Task directions ▸ Return, exactly as written, the run of lines that begins at the line containing "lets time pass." and ends at the line containing "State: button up". Nothing outside that run belongs in the answer.

Source records ▸
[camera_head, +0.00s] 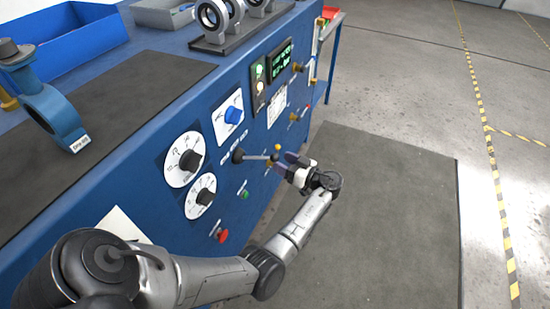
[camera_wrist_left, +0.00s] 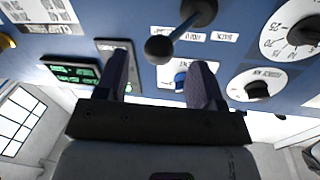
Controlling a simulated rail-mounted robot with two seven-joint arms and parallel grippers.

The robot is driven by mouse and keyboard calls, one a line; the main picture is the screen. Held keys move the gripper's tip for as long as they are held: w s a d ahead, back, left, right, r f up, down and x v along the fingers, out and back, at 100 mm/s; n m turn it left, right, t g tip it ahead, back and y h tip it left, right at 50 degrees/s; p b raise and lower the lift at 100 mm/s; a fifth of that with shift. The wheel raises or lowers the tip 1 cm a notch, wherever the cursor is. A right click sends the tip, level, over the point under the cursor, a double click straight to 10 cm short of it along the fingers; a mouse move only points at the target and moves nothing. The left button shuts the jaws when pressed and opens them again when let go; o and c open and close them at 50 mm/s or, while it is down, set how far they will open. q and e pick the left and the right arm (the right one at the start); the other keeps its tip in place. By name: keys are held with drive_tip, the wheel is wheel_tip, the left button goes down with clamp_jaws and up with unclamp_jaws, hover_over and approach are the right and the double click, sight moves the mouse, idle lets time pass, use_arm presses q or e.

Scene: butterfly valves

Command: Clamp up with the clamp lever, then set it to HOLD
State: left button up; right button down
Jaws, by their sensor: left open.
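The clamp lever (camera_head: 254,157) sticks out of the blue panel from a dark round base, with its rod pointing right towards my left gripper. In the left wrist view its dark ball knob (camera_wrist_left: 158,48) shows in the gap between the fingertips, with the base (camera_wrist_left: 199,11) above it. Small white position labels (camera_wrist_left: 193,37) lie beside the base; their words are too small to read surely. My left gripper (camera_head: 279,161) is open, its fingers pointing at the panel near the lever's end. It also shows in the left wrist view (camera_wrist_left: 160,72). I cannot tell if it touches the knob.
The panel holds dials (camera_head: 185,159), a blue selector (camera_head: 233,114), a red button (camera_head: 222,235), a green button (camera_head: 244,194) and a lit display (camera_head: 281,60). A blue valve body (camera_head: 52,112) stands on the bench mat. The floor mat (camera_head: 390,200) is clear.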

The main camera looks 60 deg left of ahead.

---

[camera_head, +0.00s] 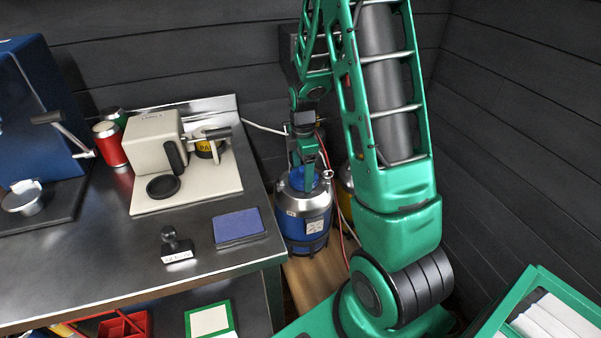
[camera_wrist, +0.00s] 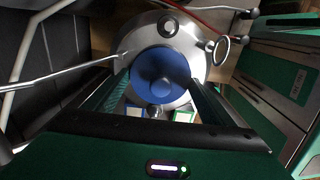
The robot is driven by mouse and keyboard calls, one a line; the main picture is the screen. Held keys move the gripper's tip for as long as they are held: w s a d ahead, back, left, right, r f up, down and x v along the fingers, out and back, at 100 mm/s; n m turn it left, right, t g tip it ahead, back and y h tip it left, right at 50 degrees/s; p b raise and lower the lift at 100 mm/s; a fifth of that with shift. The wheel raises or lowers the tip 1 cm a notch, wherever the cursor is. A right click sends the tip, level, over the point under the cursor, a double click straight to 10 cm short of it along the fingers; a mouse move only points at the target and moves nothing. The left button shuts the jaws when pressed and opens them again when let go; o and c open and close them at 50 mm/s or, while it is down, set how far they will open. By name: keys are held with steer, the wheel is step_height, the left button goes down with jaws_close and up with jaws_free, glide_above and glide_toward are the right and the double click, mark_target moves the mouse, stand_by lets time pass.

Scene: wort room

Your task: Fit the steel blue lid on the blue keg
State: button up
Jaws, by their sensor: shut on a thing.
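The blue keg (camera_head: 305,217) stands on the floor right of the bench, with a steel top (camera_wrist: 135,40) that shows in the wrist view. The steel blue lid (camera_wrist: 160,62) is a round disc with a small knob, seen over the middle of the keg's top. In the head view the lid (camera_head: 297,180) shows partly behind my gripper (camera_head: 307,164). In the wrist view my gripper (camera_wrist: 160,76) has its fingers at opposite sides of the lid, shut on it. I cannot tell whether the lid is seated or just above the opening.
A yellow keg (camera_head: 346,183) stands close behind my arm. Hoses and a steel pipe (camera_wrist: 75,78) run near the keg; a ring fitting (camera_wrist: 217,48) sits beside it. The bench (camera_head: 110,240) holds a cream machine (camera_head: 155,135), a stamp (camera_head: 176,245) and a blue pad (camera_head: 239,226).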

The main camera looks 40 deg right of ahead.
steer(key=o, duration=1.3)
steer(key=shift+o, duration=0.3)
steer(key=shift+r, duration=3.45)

Solution ▸
The robot is driven by mouse and keyboard calls, one a line; the main picture is the screen. Held keys move the gripper's tip for as long as they are held: w s a d ahead, back, left, right, r f up, down and x v along the fingers, out and back, at 100 mm/s; n m turn it left, right, t g tip it ahead, back and y h tip it left, right at 50 degrees/s; p b raise and lower the lift at 100 mm/s; a fifth of that with shift. The wheel raises or lowers the tip 1 cm a notch, wherever the cursor is. A right click sends the tip, level, over the point under the cursor, a double click straight to 10 cm short of it along the fingers; a mouse move only points at the target and moves nothing. The left button shuts the jaws when pressed and opens them again when let go; o and c open and close them at 50 mm/s or, while it is down, set how far they will open. By name: keys are held with steer, the wheel is step_height, the left button goes down with jaws_close and up with jaws_free, glide_above and glide_toward are the right and the double click, mark_target moves the mouse, stand_by lets time pass.

Scene: wort room

Your task: Fit the steel blue lid on the blue keg
State: button up

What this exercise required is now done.